> The task
Faithfully return all lines, omitting every embedded picture.

==*==

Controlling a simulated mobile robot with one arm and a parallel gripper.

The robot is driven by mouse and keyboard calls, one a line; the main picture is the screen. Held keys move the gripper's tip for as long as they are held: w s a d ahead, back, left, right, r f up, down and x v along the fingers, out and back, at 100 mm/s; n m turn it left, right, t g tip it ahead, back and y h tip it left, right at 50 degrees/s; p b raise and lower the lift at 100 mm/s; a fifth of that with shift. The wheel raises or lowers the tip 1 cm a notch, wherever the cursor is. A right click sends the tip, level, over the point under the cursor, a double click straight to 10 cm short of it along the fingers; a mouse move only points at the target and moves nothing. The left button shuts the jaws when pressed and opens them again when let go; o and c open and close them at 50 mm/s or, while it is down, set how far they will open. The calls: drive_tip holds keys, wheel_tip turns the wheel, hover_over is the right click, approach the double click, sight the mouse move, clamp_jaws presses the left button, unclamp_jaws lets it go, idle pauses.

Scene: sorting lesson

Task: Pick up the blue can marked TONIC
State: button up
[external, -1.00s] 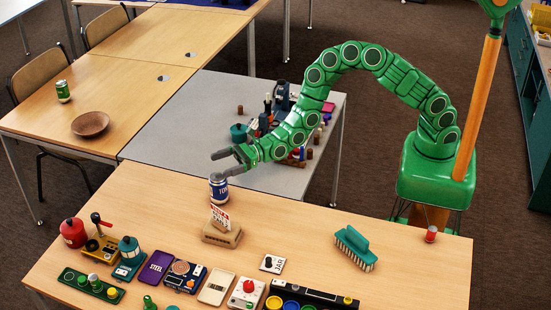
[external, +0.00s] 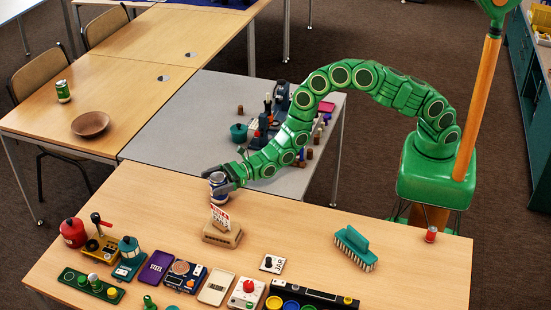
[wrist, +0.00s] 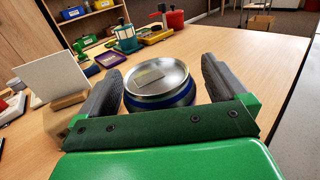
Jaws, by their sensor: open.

==*==

> Answer to this exercise
Controlling a simulated mobile robot with one arm and a parallel gripper.

The robot is driven by mouse and keyboard calls, one a line; the main picture is the screen. Held keys move the gripper's tip for as long as they are held: w s a d ahead, back, left, right, r f up, down and x v along the fingers, out and back, at 100 mm/s; n m turn it left, right, t g tip it ahead, back and y h tip it left, right at 50 degrees/s; p b raise and lower the lift at 100 mm/s; a fifth of that with shift. The wheel raises or lowers the tip 1 cm a notch, wherever the cursor is. A right click sends the tip, level, over the point under the cursor, a double click straight to 10 cm short of it along the fingers; a mouse move only points at the target and moves nothing. The left button shuts the jaws when pressed and opens them again when let go; o and c open and close them at 50 mm/s or, while it is down, set how far they will open. The calls: drive_tip holds keys, wheel_tip turns the wheel, hover_over is the right click, approach the double click, sight the mouse move, clamp_jaws presses the left button, unclamp_jaws lets it go, idle pauses.

Scene: sorting lesson

Task: Pick up the blue can marked TONIC
State: button up
[external, -1.00s] 
[external, +0.00s] 
[wrist, +0.00s] 
Jaws, by their sensor: open.

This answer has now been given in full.